HMRC internal manual

General Insurance Manual

Reinsurance and other forms of risk transfer: financial reinsurance and alternative risk transfer (ART): tax treatment: the FSA return

You should check the other guidance available on GOV.UK from HMRC as Brexit updates to those pages are being prioritised before manuals.

The introduction of FRS5 (GIM8270) and the ABI SORP (Statement of Recommended Practice) improved the clarity of accounting guidance. Most financial insurance and reinsurance will be accounted for in a way that is acceptable for tax purposes. On the other hand, the market for financial insurance and reinsurance is a growing one. The tax haven-based sellers of financial insurance continue to invent new products, disclosure of which may not always be obliged by FRS5 and the SORP. Financial reinsurance arrangements continue to present a risk.

Where financial reinsurance does exist, the premiums payable are likely to be substantial, and the profile of the transaction will therefore be high and easier to detect. For any company regulated by the Financial Services Authority, an insurer’s material exposure to major treaty and facultative reinsurers must be disclosed, and reinsurers must disclose major cedants. The requirements are in Rules 9.25 (treaty reinsurers), 9.26 (facultative reinsurers) and 9.27 (cedants) of IPRU (INS) (Interim Prudential sourcebook for Insurers) Volume 1. IPRU(INS) Volume 2 (Appendix 9.5) provides further information. Rule 9.29 of Volume 1 also requires extensive additional information on the insurer’s use of derivative contracts. These Rules further develop the requirements brought in by the 1996 Accounts and Statements Regulations. The disclosures must be made by means of supplementary statements attached to Forms 9 to 15 and 17. Major reinsurers and major cedants are defined as those exceeding certain premium ceded limits, and certain debt plus anticipated recoveries limits.
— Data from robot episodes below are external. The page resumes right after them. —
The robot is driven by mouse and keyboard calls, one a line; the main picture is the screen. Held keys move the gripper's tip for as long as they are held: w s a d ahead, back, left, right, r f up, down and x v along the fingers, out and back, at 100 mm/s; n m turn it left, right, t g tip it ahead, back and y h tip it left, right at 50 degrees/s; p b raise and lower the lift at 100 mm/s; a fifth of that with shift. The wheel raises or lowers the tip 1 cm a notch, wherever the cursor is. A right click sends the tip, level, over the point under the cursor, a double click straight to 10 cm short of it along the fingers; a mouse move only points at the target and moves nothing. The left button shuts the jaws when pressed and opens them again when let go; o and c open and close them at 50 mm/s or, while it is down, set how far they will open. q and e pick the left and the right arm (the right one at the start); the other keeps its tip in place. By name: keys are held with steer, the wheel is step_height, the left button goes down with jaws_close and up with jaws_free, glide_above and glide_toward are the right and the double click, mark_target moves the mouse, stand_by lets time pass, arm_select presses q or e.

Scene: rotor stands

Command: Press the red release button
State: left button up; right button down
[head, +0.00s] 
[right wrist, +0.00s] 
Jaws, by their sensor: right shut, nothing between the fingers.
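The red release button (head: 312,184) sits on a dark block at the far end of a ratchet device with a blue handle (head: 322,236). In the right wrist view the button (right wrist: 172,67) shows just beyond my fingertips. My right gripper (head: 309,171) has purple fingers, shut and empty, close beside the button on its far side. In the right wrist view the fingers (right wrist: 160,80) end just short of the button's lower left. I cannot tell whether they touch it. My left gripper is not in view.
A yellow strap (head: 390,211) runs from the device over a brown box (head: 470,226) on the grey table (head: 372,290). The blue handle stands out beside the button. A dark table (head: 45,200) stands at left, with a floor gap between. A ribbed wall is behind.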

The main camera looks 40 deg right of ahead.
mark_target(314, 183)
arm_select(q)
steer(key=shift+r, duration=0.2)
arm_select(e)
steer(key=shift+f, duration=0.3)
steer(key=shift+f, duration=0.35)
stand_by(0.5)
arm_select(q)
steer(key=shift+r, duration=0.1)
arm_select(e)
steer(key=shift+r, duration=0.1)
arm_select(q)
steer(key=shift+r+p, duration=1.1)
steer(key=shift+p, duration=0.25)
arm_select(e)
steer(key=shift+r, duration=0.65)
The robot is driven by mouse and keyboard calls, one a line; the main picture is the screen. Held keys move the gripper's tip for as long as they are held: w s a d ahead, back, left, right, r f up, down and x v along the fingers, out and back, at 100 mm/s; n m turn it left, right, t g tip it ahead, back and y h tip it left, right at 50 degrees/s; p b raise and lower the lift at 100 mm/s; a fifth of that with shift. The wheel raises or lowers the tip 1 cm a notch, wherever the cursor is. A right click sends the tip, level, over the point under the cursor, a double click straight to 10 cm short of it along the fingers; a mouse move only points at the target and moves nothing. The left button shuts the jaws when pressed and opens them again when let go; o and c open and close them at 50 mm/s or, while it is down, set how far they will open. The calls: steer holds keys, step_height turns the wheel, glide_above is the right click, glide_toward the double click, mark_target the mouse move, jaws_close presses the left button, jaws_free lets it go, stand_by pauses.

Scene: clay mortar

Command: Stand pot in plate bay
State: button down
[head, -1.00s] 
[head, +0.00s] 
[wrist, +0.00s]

For example, for proportional treaty reinsurance these are 2% of gross premiums, and for non-proportional treaty 5% of total non-proportional premiums. The statement must show the name and address of the reinsurer or cedant, and the amount of any premium payable, debt of the reinsurer to the insurer and deposits received from reinsurers. The extent of any connection between the parties must be shown. Where there are no disclosable major treaty or facultative reinsurers or major cedants, a nil return must be made to the FSA.

The FSA return is therefore a significant source of information on reinsurance and the starting point for any detailed enquiry into an insurer’s use of reinsurance, financial reinsurance and ART.